In a paper in the journal Nature Physics last year [July 2014], a group of scientists discussed how they are re-examining Grosseteste’s work. They showed his contributions to the field of optics have yet to be assimilated into the canon of science. For example, his insight into the physics of rainbows enabled the researchers in the Ordered Universe Project at Durham and Oxford Universities to create a new co-ordinate system for colour.

Robert Grosseteste died at Buckden in Huntingdonshire on this day in 1253. He is buried in a tomb in his memorial chapel in Lincoln Cathedral.

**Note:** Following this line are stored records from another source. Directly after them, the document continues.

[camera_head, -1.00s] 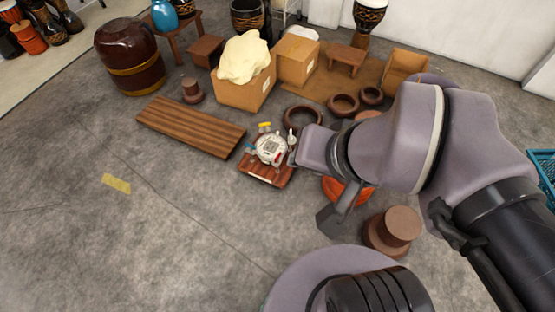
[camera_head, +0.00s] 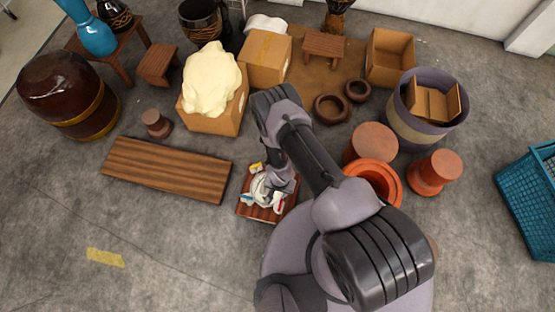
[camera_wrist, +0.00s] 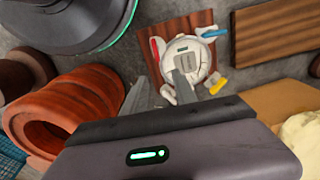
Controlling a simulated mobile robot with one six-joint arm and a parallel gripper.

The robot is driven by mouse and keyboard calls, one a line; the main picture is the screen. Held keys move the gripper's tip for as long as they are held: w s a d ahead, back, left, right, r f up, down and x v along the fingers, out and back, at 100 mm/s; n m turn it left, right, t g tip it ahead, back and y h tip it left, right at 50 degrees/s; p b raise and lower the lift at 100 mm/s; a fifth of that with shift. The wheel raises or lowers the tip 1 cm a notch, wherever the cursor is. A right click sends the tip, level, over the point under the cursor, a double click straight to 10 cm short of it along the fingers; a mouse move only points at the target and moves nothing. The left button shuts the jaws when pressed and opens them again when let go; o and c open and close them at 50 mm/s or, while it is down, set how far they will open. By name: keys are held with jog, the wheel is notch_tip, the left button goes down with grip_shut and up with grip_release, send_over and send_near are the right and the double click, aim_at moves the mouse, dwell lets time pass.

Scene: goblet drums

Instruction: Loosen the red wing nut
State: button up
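A round white device (camera_wrist: 190,58) lies on a small dark-red wooden board (camera_wrist: 177,27) on the floor. Around its rim are coloured pieces: a red one (camera_wrist: 154,48), probably the red wing nut, a blue one (camera_wrist: 211,33) and a yellow one (camera_wrist: 218,86). In the head view the red piece (camera_head: 279,204) is at the device's right front, beside my gripper. My gripper (camera_wrist: 161,76) is open, its two fingers apart, pointing at the device. The right finger overlaps the device's edge in the wrist view; I cannot tell if it touches. My arm hides part of the device in the head view.
A long wooden plank (camera_head: 168,168) lies left of the board. Orange-red round pots (camera_head: 376,183) stand to the right, with a large grey tub (camera_head: 427,135) behind. Boxes, one with cream cloth (camera_head: 211,82), stand behind. The floor at front left is clear.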

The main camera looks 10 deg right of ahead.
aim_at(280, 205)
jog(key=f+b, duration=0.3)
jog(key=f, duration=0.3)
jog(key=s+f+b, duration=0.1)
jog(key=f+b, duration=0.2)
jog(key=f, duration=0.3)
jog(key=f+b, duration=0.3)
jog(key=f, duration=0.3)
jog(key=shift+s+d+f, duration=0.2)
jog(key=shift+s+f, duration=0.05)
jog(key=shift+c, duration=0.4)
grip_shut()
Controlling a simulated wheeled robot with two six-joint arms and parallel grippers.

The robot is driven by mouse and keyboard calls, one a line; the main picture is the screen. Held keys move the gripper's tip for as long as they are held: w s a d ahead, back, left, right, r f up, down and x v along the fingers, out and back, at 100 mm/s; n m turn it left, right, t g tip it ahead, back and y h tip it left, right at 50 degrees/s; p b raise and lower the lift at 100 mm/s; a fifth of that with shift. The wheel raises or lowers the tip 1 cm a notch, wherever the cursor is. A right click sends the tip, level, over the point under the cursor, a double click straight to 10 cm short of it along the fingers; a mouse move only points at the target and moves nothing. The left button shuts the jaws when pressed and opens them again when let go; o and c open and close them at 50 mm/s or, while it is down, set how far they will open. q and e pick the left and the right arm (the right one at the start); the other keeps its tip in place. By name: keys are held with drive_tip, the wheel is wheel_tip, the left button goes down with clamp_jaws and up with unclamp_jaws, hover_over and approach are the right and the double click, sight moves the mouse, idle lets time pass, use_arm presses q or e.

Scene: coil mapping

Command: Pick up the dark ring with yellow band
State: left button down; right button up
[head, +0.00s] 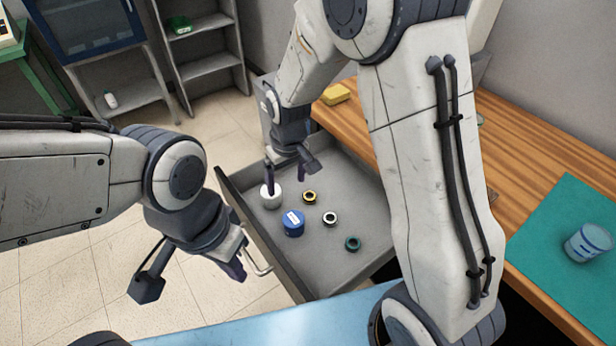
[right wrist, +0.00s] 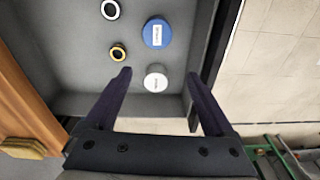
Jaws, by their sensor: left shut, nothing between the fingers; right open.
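The dark ring with yellow band (head: 309,202) lies in the open grey drawer (head: 345,255). It also shows in the right wrist view (right wrist: 118,60), ahead of the left-hand finger and apart from it. My right gripper (head: 286,176) is open and empty above the drawer, pointing down. In its wrist view (right wrist: 160,84), a white round container stands between and beyond the fingertips. My left gripper (head: 238,266) is shut and empty beside the drawer's front handle (head: 257,262); whether it touches the handle I cannot tell.
The drawer also holds a white container (head: 270,197), a blue labelled container (head: 293,226), a white-banded ring (head: 330,219) and a green ring (head: 352,244). A wooden desk (head: 520,160) borders the drawer, with a yellow block (head: 336,94) on it.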

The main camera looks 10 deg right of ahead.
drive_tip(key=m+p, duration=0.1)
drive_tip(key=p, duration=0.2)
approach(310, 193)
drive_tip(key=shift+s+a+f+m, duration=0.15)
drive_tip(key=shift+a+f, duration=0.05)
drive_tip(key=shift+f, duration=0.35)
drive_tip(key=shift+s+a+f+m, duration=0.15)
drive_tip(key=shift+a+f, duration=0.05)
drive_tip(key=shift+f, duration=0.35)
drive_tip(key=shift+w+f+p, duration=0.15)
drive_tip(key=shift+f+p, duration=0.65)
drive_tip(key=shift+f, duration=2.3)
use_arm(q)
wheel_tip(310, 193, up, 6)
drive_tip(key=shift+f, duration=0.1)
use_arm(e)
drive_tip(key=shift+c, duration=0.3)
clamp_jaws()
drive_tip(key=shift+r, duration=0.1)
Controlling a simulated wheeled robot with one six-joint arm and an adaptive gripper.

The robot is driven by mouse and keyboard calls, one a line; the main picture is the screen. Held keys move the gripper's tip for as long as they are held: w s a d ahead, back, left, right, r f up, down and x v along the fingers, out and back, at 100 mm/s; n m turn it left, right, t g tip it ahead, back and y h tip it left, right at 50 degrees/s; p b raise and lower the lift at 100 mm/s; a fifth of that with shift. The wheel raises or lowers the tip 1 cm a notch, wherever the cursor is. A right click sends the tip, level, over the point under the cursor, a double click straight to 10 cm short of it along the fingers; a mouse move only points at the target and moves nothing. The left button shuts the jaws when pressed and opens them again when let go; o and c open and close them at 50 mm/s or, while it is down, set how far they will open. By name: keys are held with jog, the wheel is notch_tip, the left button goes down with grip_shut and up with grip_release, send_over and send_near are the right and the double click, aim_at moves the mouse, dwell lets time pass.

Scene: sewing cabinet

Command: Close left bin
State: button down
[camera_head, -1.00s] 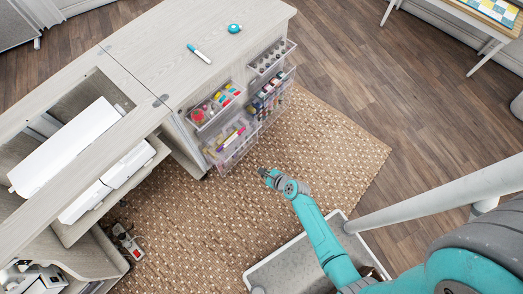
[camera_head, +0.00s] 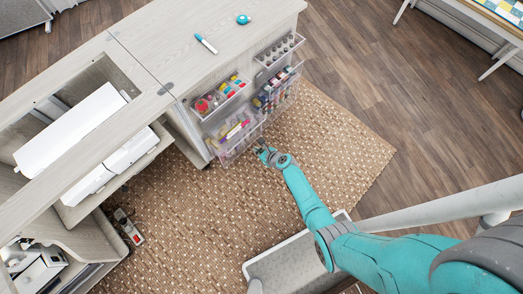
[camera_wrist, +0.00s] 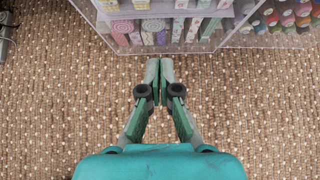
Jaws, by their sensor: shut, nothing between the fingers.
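A clear plastic left bin (camera_head: 234,141) on the cabinet's end panel holds colourful items and tilts outward at its top. In the wrist view, a clear bin with patterned rolls (camera_wrist: 166,36) fills the top edge. My gripper (camera_wrist: 160,64) is shut and empty, its two fingertips together just below that bin's near edge in the picture. In the head view my gripper (camera_head: 262,151) is just right of the left bin's lower end. I cannot tell whether it touches the bin.
An upper left bin (camera_head: 217,99) and right-hand bins (camera_head: 279,51) hang on the same panel. Spools show at the wrist view's upper right (camera_wrist: 290,15). A marker (camera_head: 206,44) and a teal round item (camera_head: 243,19) lie on the cabinet top (camera_head: 165,40).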

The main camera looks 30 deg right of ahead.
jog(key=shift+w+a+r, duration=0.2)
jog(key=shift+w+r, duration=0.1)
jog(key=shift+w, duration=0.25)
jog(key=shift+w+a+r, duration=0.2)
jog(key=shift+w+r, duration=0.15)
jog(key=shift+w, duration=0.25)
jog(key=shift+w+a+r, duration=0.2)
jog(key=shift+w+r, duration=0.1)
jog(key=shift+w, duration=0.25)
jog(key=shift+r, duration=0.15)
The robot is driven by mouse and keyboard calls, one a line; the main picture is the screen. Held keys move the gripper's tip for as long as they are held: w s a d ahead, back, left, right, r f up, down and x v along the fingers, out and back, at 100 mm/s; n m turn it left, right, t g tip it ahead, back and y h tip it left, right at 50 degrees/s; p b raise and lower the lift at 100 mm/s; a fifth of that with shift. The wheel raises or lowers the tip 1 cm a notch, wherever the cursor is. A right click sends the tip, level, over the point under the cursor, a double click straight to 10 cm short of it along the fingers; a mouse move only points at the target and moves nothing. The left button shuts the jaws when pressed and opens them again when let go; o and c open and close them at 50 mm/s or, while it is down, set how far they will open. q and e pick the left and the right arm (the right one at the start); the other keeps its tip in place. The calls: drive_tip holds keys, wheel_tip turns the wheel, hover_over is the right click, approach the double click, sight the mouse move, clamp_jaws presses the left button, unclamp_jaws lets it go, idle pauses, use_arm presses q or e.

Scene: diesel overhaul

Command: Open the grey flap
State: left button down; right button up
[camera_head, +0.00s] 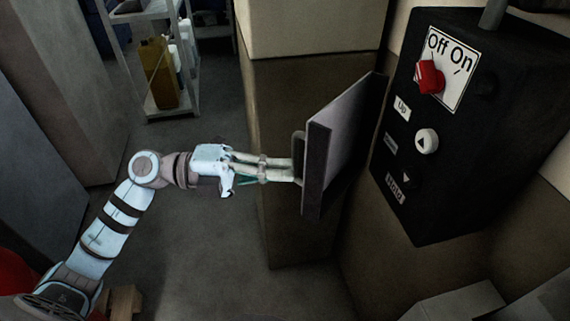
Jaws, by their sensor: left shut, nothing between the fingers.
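The grey flap (345,140) stands out from the wall in the middle of the camera_head view, seen nearly edge-on. A grey bar handle (298,152) sits on its left face. My left arm reaches in from the lower left, and my left gripper (292,170) is at the handle with its fingers pointing right. Its fingers are shut, with the tips next to the handle and the flap's face. Whether they touch the flap is not clear. The flap hides what is behind it. My right gripper does not show.
A black control box (455,190) with a red Off/On knob (429,77) and push buttons hangs on the wall right of the flap. A metal shelf (155,60) with a yellow canister (157,75) stands at the back left. The floor (215,240) below my left arm is clear.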

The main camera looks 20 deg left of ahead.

A campaign was launched last year [2014] by Dr Jack Cunningham, a theology lecturer at Bishop Grosseteste University in Lincoln for a statue to be erected in Lincoln to Bishop Robert Grosseteste. ‘Grosseteste was revolutionary in the history of science because he knew that everything was about mathematics and that good scientists should base their knowledge on what they observe and not what they think,’ he says.

The plaque on his tomb says: ‘He was a man of learning and an inspiration to scholars a wise administrator while a true shepherd of his flock, ever concerned to lead them to Christ in whose service he strove to temper justice with mercy, hating the sin while loving the sinner, not sparing the rod though cherishing the weak.’